## Prompt:
Print the records again, character for character.

## Information provided:

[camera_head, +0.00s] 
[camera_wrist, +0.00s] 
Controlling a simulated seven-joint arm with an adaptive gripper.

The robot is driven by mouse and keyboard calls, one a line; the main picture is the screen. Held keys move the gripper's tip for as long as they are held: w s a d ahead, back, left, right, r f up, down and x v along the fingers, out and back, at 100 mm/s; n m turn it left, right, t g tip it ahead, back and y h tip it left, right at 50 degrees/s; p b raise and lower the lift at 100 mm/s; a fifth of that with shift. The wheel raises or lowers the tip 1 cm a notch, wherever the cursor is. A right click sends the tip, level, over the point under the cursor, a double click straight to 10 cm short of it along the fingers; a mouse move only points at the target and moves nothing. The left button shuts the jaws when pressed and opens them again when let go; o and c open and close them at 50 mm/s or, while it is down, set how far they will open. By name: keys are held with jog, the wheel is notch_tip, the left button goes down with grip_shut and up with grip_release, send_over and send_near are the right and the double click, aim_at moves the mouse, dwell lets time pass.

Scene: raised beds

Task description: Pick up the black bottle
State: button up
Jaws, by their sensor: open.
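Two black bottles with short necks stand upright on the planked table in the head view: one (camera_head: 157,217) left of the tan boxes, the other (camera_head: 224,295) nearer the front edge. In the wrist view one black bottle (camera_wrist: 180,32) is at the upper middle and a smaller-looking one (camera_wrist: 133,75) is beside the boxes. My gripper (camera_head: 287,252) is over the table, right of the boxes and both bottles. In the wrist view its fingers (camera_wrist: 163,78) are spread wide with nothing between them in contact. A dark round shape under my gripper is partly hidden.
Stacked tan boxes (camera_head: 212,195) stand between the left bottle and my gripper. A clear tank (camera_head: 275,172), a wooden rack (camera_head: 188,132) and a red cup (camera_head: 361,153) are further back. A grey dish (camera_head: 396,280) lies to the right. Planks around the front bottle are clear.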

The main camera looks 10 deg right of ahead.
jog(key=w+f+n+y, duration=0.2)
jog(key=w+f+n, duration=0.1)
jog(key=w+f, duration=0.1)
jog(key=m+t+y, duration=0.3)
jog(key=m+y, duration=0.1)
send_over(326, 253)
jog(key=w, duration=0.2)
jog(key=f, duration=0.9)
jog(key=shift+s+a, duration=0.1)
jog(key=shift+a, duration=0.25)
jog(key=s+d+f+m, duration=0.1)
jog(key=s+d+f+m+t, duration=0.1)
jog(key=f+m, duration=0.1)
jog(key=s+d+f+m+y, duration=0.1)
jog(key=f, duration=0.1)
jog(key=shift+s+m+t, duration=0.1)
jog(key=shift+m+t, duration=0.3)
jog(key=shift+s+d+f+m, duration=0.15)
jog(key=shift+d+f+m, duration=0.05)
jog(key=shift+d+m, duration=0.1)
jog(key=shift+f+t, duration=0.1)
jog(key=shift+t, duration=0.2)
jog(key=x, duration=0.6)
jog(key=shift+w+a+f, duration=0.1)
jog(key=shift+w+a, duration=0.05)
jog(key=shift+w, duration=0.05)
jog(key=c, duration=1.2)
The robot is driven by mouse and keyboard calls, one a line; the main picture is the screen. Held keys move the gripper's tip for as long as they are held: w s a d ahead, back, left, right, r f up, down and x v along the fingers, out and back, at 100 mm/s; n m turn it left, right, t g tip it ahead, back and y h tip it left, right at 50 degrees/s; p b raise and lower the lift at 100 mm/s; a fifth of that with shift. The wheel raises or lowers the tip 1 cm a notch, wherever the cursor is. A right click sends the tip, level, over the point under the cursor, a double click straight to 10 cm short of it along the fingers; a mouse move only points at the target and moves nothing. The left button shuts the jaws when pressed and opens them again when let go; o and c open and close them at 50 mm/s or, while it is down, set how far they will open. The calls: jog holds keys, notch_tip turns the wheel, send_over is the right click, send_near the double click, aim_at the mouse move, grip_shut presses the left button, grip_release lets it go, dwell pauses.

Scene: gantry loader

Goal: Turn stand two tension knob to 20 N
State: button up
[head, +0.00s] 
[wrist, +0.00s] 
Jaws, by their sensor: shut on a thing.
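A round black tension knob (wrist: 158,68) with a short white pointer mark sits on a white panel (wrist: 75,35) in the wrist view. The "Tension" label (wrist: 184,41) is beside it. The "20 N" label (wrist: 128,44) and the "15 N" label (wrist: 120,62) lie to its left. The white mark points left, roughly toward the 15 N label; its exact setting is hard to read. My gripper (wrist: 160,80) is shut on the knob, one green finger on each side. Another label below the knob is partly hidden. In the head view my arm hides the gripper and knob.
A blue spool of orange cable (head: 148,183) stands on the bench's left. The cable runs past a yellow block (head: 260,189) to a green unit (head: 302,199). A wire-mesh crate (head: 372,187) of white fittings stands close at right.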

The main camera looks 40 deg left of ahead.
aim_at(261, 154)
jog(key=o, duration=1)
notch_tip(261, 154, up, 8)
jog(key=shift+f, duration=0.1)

## Answer to the exercise:
[camera_head, +0.00s] 
[camera_wrist, +0.00s] 
Controlling a simulated seven-joint arm with an adaptive gripper.

The robot is driven by mouse and keyboard calls, one a line; the main picture is the screen. Held keys move the gripper's tip for as long as they are held: w s a d ahead, back, left, right, r f up, down and x v along the fingers, out and back, at 100 mm/s; n m turn it left, right, t g tip it ahead, back and y h tip it left, right at 50 degrees/s; p b raise and lower the lift at 100 mm/s; a fifth of that with shift. The wheel raises or lowers the tip 1 cm a notch, wherever the cursor is. A right click sends the tip, level, over the point under the cursor, a double click straight to 10 cm short of it along the fingers; a mouse move only points at the target and moves nothing. The left button shuts the jaws when pressed and opens them again when let go; o and c open and close them at 50 mm/s or, while it is down, set how far they will open. By name: keys are held with jog, the wheel is notch_tip, the left button goes down with grip_shut and up with grip_release, send_over and send_near are the right and the double click, aim_at moves the mouse, dwell lets time pass.

Scene: raised beds

Task description: Pick up the black bottle
State: button up
Jaws, by their sensor: open.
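Two black bottles with short necks stand upright on the planked table in the head view: one (camera_head: 157,217) left of the tan boxes, the other (camera_head: 224,295) nearer the front edge. In the wrist view one black bottle (camera_wrist: 180,32) is at the upper middle and a smaller-looking one (camera_wrist: 133,75) is beside the boxes. My gripper (camera_head: 287,252) is over the table, right of the boxes and both bottles. In the wrist view its fingers (camera_wrist: 163,78) are spread wide with nothing between them in contact. A dark round shape under my gripper is partly hidden.
Stacked tan boxes (camera_head: 212,195) stand between the left bottle and my gripper. A clear tank (camera_head: 275,172), a wooden rack (camera_head: 188,132) and a red cup (camera_head: 361,153) are further back. A grey dish (camera_head: 396,280) lies to the right. Planks around the front bottle are clear.

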The main camera looks 10 deg right of ahead.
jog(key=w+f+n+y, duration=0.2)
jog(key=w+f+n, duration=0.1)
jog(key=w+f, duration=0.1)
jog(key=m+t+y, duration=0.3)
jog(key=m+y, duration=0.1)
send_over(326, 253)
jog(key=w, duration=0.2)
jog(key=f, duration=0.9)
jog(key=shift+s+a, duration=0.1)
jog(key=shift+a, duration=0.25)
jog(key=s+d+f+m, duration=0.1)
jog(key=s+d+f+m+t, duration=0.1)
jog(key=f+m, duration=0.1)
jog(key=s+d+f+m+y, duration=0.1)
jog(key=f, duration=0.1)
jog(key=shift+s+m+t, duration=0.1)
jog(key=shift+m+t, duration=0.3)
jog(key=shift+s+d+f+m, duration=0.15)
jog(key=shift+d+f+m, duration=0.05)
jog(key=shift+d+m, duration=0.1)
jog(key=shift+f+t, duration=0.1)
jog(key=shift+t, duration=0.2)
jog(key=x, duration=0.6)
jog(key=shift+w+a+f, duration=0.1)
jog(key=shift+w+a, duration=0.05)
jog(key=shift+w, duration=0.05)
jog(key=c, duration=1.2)
The robot is driven by mouse and keyboard calls, one a line; the main picture is the screen. Held keys move the gripper's tip for as long as they are held: w s a d ahead, back, left, right, r f up, down and x v along the fingers, out and back, at 100 mm/s; n m turn it left, right, t g tip it ahead, back and y h tip it left, right at 50 degrees/s; p b raise and lower the lift at 100 mm/s; a fifth of that with shift. The wheel raises or lowers the tip 1 cm a notch, wherever the cursor is. A right click sends the tip, level, over the point under the cursor, a double click straight to 10 cm short of it along the fingers; a mouse move only points at the target and moves nothing. The left button shuts the jaws when pressed and opens them again when let go; o and c open and close them at 50 mm/s or, while it is down, set how far they will open. The calls: jog holds keys, notch_tip turns the wheel, send_over is the right click, send_near the double click, aim_at the mouse move, grip_shut presses the left button, grip_release lets it go, dwell pauses.

Scene: gantry loader

Goal: Turn stand two tension knob to 20 N
State: button up
[head, +0.00s] 
[wrist, +0.00s] 
Jaws, by their sensor: shut on a thing.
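A round black tension knob (wrist: 158,68) with a short white pointer mark sits on a white panel (wrist: 75,35) in the wrist view. The "Tension" label (wrist: 184,41) is beside it. The "20 N" label (wrist: 128,44) and the "15 N" label (wrist: 120,62) lie to its left. The white mark points left, roughly toward the 15 N label; its exact setting is hard to read. My gripper (wrist: 160,80) is shut on the knob, one green finger on each side. Another label below the knob is partly hidden. In the head view my arm hides the gripper and knob.
A blue spool of orange cable (head: 148,183) stands on the bench's left. The cable runs past a yellow block (head: 260,189) to a green unit (head: 302,199). A wire-mesh crate (head: 372,187) of white fittings stands close at right.

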The main camera looks 40 deg left of ahead.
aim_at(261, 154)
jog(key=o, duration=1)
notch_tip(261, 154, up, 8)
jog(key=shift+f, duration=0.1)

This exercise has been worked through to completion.